Records of robot episodes:
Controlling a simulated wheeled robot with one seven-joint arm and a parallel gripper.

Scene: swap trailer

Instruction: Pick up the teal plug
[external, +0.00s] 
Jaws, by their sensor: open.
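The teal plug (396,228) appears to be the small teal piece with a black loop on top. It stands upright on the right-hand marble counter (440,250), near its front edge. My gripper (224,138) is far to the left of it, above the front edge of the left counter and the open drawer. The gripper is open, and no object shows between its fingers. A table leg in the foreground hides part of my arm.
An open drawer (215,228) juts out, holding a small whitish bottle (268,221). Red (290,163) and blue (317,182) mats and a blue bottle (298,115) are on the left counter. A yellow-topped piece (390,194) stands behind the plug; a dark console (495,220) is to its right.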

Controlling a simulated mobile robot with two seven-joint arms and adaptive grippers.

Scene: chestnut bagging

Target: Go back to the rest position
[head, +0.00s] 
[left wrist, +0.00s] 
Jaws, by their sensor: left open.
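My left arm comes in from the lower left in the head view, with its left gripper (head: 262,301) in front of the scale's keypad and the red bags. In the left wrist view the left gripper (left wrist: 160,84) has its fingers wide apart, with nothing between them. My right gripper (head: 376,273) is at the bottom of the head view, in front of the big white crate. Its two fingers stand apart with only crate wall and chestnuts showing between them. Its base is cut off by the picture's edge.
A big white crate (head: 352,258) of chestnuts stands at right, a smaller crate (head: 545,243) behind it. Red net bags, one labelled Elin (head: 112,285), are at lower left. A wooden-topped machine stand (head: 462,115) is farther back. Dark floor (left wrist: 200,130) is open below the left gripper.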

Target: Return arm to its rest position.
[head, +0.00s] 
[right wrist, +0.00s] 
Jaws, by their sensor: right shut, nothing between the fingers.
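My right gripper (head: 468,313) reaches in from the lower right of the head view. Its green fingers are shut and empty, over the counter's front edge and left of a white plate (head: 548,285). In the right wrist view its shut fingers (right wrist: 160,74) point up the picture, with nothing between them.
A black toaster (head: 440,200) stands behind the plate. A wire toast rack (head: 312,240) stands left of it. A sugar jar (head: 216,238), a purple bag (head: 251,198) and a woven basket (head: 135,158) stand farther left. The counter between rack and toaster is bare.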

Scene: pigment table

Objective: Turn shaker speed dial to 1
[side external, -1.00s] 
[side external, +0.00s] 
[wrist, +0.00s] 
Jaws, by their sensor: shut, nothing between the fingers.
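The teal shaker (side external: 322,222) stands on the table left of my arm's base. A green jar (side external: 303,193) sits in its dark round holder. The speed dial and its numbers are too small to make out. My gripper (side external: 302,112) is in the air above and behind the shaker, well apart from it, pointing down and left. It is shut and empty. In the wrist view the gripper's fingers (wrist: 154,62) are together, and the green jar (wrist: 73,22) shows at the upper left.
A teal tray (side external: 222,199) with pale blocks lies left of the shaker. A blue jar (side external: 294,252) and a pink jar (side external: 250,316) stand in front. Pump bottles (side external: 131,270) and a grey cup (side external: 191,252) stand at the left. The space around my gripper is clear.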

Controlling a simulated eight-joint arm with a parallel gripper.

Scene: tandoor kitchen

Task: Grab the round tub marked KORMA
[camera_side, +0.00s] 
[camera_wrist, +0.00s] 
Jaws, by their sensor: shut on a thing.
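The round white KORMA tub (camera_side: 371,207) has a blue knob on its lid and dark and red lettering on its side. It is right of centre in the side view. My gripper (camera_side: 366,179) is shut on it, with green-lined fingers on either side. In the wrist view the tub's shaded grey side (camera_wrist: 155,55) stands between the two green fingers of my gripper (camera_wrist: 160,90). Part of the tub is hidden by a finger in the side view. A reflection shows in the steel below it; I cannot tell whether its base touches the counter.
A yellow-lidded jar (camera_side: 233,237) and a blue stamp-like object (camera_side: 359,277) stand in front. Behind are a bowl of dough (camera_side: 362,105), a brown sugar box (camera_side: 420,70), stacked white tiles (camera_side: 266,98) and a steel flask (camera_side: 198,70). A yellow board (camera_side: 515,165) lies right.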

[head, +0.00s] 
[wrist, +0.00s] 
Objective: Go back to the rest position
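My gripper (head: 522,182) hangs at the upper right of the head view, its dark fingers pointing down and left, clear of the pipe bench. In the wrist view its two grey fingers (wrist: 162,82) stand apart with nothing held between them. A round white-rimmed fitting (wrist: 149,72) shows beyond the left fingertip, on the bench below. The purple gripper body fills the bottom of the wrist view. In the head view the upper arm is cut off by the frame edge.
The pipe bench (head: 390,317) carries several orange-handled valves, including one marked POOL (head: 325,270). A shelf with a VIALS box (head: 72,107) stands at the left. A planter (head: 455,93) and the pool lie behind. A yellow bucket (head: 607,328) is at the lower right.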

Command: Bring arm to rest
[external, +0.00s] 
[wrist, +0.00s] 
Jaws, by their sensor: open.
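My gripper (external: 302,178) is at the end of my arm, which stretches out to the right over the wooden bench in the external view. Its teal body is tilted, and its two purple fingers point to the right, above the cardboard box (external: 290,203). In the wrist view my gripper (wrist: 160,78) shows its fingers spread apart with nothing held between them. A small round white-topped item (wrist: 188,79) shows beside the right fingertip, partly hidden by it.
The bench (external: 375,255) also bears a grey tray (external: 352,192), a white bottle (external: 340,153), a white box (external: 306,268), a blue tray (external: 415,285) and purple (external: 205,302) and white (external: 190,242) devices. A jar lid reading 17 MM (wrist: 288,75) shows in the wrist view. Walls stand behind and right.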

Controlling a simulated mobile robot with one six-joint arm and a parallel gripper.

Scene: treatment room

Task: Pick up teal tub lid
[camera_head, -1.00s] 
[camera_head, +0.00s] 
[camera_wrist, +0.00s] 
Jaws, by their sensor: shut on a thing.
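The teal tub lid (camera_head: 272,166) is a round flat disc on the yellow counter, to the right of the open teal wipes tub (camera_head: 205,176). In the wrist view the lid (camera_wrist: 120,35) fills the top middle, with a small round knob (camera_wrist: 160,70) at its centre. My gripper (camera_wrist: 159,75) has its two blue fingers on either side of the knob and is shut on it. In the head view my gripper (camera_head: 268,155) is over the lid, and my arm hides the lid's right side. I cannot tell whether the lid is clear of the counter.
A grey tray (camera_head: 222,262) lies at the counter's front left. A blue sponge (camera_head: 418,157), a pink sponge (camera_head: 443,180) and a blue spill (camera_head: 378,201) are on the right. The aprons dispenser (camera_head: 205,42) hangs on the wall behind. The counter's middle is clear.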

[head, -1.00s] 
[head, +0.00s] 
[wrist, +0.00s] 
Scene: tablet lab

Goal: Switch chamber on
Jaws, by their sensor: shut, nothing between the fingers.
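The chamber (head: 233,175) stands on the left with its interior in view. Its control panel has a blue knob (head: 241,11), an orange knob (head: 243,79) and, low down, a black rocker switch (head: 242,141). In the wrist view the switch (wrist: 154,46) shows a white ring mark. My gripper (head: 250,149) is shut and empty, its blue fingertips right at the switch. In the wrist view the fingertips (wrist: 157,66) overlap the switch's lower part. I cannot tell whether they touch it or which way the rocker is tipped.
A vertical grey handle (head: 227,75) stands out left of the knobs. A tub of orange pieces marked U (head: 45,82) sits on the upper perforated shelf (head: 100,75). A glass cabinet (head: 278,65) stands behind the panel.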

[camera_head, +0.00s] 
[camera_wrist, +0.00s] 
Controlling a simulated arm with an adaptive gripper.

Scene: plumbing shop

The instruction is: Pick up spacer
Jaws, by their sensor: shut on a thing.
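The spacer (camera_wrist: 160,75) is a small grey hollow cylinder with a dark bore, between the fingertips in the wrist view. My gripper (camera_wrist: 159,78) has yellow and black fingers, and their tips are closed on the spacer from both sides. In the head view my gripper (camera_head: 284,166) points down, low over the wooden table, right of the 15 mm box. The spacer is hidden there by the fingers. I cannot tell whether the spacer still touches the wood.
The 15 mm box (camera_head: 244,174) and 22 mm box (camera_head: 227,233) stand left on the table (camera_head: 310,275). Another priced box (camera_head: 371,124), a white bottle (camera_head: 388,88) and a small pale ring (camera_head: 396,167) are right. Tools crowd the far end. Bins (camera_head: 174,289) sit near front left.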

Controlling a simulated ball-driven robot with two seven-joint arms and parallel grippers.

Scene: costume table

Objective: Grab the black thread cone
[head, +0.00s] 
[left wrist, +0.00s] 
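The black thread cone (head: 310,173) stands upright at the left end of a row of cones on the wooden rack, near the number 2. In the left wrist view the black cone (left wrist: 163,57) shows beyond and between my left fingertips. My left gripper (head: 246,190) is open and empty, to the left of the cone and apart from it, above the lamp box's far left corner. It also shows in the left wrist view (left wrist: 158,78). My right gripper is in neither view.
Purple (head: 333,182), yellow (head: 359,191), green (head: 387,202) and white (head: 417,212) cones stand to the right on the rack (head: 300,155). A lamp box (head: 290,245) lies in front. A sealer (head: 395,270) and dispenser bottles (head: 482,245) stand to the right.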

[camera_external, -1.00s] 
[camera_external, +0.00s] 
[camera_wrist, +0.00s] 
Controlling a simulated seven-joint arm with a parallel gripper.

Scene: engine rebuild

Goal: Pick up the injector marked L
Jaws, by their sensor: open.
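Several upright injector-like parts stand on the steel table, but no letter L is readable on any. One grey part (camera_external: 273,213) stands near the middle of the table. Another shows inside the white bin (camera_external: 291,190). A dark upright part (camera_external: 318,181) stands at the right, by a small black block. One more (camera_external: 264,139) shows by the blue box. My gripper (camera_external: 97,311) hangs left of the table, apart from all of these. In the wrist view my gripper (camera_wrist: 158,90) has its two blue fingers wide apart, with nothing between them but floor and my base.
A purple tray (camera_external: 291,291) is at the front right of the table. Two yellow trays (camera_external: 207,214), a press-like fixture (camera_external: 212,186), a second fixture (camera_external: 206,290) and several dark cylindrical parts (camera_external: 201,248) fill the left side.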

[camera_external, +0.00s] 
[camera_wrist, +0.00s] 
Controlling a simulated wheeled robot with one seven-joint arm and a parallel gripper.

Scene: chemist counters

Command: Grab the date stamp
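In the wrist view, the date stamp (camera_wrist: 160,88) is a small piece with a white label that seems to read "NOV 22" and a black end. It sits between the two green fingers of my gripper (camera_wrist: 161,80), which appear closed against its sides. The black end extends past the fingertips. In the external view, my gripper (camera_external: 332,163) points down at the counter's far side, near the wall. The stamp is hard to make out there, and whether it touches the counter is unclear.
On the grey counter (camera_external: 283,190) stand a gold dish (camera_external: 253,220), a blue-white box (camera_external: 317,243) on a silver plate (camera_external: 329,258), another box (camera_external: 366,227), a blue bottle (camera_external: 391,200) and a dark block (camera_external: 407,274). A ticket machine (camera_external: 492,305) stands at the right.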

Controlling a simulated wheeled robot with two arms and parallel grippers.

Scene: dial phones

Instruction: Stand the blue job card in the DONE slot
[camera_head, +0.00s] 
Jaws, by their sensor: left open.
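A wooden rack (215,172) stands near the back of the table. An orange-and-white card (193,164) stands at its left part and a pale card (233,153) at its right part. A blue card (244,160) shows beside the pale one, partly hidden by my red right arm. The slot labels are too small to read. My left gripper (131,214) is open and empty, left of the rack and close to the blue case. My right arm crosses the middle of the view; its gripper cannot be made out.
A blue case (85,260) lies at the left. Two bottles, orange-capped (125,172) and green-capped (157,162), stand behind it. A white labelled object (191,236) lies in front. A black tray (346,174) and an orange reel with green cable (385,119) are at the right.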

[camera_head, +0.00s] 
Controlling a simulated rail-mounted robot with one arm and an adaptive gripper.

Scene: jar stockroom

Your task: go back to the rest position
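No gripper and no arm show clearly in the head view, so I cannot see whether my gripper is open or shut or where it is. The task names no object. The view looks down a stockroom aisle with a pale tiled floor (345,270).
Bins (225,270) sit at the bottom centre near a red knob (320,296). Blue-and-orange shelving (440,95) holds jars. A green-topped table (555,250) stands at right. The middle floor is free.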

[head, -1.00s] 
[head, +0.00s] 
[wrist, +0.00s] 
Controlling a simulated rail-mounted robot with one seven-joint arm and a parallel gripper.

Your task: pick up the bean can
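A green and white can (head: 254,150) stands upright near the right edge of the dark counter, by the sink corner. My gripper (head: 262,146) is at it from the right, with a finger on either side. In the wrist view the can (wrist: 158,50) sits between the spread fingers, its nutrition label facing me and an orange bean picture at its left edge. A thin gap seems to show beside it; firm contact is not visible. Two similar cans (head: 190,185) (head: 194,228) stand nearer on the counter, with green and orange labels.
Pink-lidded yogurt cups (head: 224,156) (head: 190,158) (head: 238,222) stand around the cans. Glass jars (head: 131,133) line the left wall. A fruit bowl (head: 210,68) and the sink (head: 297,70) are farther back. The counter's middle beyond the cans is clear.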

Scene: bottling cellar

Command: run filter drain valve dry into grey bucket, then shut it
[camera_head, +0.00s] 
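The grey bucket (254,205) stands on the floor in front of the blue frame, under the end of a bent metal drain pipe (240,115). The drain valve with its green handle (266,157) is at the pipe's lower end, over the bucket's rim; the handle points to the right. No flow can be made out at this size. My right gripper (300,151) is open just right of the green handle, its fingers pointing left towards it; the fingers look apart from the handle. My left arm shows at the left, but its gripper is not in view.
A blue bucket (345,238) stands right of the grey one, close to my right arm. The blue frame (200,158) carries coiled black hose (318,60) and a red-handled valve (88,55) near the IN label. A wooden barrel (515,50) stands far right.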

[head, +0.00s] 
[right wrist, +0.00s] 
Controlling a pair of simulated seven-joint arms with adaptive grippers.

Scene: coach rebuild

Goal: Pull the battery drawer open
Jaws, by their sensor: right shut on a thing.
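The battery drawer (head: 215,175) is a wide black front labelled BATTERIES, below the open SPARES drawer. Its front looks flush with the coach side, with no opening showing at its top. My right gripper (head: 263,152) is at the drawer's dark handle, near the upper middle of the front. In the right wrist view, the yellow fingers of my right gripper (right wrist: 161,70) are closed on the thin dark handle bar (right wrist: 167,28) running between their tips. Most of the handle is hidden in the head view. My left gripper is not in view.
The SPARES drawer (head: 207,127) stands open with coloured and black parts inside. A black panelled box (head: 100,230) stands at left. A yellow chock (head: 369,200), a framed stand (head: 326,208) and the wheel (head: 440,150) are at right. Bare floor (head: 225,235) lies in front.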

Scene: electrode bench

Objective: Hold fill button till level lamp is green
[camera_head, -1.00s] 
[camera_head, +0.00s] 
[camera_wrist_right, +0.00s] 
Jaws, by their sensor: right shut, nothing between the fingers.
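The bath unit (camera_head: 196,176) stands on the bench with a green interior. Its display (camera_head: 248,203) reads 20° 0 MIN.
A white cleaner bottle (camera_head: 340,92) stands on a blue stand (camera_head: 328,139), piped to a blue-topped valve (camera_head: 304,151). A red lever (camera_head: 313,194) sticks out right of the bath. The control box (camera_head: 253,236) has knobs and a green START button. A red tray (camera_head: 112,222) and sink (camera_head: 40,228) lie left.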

== Job ==
Check each line of the records for the word "arms" and extract those that contain it.

== Reply ==
Controlling a simulated mobile robot with two seven-joint arms and adaptive grippers.
Controlling a simulated ball-driven robot with two seven-joint arms and parallel grippers.
Controlling a simulated wheeled robot with two arms and parallel grippers.
Controlling a pair of simulated seven-joint arms with adaptive grippers.

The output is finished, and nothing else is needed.